6. Auburn: Two losses are going to raise some eyebrows, but they've beaten two No. 1s in three weeks. Next up: Georgia.
7. Alabama: Only one loss, but the Tide won't play in the SEC title game. Next up: Prayer.
8. Notre Dame: Their loss to Miami is still on our minds. Next up: More prayers.
9. Ohio State: They have a chance to slip in if they can beat the Badgers. Next up: Wisconsin.
10. UCF: The Knights are unbeaten. Surely, they should be in the discussion. Next up: Memphis.

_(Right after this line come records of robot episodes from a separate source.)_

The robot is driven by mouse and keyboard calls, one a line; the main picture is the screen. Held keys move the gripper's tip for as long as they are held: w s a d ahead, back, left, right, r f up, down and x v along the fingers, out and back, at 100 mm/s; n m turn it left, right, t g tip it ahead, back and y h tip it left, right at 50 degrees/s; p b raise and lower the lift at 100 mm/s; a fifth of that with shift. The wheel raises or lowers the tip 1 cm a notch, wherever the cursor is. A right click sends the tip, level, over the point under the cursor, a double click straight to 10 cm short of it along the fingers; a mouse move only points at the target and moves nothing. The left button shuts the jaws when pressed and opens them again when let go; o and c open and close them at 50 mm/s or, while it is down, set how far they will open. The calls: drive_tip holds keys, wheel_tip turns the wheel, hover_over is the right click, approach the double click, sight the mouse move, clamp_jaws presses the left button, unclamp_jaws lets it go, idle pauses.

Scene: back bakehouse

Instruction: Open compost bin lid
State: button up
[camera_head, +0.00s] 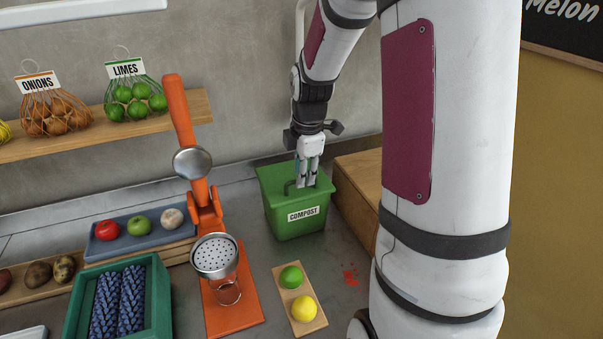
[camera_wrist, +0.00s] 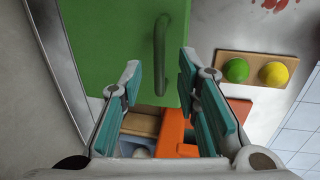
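The green compost bin (camera_head: 296,222) stands on the counter near the wall, with a white COMPOST label on its front. Its lid (camera_head: 268,178) is closed and has an arched green handle, which shows clearly in the wrist view (camera_wrist: 160,55). My gripper (camera_head: 307,184) points down just over the lid, at the handle. In the wrist view, the two teal-padded fingers (camera_wrist: 158,75) are wide apart with an empty gap between them. The handle lies ahead of that gap, and I cannot tell whether a finger touches it.
An orange press (camera_head: 185,130) with a strainer stands left of the bin. A small board (camera_head: 307,326) with a lime (camera_head: 291,277) and a lemon (camera_head: 304,309) lies in front. A wooden box (camera_head: 357,175) stands close at the right.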

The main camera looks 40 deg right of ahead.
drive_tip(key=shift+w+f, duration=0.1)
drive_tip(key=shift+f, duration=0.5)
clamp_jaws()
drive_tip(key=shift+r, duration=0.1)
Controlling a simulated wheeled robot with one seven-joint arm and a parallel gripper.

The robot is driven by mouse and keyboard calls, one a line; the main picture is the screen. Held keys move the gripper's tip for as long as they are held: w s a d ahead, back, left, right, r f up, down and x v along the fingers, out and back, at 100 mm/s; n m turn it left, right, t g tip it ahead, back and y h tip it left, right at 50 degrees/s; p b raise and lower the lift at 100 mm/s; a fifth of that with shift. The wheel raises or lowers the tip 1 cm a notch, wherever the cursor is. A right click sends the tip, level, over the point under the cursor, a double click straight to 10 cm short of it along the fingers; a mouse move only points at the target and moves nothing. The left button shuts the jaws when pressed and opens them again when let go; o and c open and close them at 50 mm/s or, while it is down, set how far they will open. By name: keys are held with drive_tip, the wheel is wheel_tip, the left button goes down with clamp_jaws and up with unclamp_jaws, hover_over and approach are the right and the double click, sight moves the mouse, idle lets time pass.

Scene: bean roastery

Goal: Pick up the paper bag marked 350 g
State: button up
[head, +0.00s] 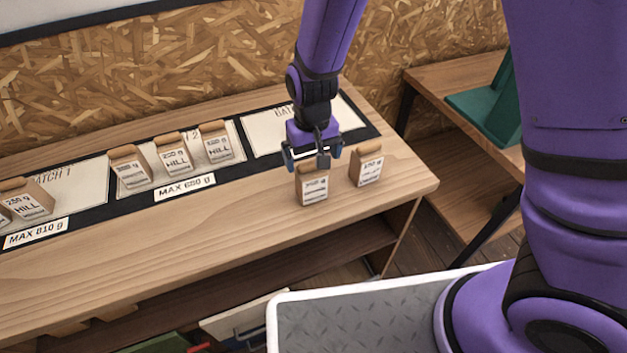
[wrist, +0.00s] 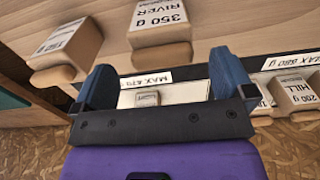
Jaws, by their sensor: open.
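The paper bag marked 350 g (wrist: 160,22), with RIVER below the weight, shows at the top middle of the wrist view. In the head view it is the bag (head: 312,186) standing near the front right of the wooden bench, its print hard to read there. My gripper (head: 313,157) is open, with nothing between its fingers. It is just behind and above this bag in the head view. In the wrist view the bag lies beyond the spread blue fingers (wrist: 163,82), apart from them.
A second bag (head: 368,169) stands close by on the right; its weight is unclear. Several HILL bags (head: 173,156) stand on pale batch panels to the left, by the MAX 680 g label (head: 185,188). A side table (head: 440,80) with a green object stands at right.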

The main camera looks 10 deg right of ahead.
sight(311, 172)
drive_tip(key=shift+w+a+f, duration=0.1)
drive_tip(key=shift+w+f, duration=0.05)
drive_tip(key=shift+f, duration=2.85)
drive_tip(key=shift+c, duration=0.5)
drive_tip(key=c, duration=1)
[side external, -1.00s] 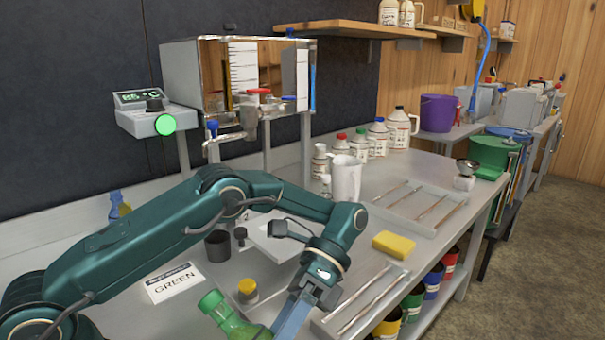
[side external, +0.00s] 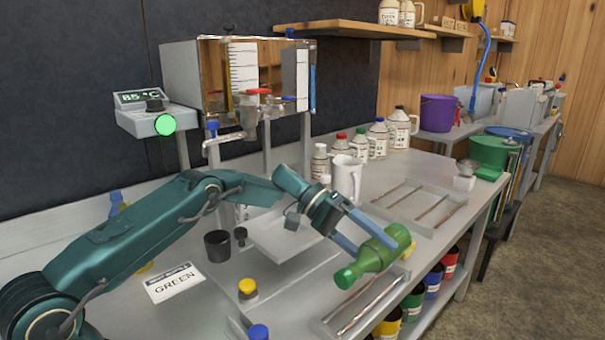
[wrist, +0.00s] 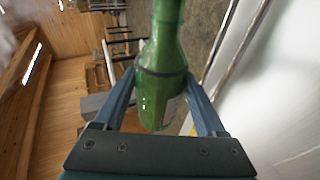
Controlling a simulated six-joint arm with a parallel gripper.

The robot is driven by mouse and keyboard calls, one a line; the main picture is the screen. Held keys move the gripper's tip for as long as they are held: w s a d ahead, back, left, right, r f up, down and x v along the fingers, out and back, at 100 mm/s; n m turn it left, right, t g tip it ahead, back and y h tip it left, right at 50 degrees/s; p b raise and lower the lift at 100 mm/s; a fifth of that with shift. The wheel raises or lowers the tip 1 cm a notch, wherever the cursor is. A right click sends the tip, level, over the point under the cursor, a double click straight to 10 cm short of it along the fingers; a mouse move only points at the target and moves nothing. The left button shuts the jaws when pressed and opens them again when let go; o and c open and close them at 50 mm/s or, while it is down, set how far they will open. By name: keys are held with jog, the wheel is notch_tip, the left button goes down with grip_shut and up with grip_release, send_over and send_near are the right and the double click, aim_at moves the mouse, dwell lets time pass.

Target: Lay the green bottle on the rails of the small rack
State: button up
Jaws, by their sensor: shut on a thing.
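The green bottle (side external: 374,258) is held between the two blue fingers of my gripper (side external: 366,244). It is tilted near level in the side view, in the air over the small rack (side external: 345,322) and its rails. Its capped end points down left toward the front. In the wrist view the bottle (wrist: 162,85) lies between both fingers (wrist: 163,100), with a dark band around it and part of a pale label showing. The bottle and my gripper hide the far part of the small rack.
A larger rack with rails (side external: 428,226) stands behind. A white mug (side external: 346,178) and capped bottles stand further back. A yellow-capped jar (side external: 248,290), a dark cup (side external: 217,245) and a GREEN card (side external: 174,283) are at the left. A blue cap (side external: 258,332) shows at the front edge.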

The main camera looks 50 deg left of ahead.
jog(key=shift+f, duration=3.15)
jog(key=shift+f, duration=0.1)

– Bill Belichick called the Miami quarterback situation “outstanding.” Which means that he thinks Jay Cutler should be out standing in the parking lot.
– Chip Kelly picked the UCLA job over Florida's. I guess he's afraid of winning...or the expectations of doing it.
– If Cleveland's Hue Jackson was doing a bad job, how could you tell?
– Super sleuth Urban Meyer says he's going to launch "and all-out investigation" into the cameraman who hurt quarterback J.T. Barrett. First thought: Thank goodness it's an "all-out" investigation. I was afraid he was going to set the FSU cops on the case. Second thought: Meyer certainly knows a lot about investigations, although it's usually from the other side.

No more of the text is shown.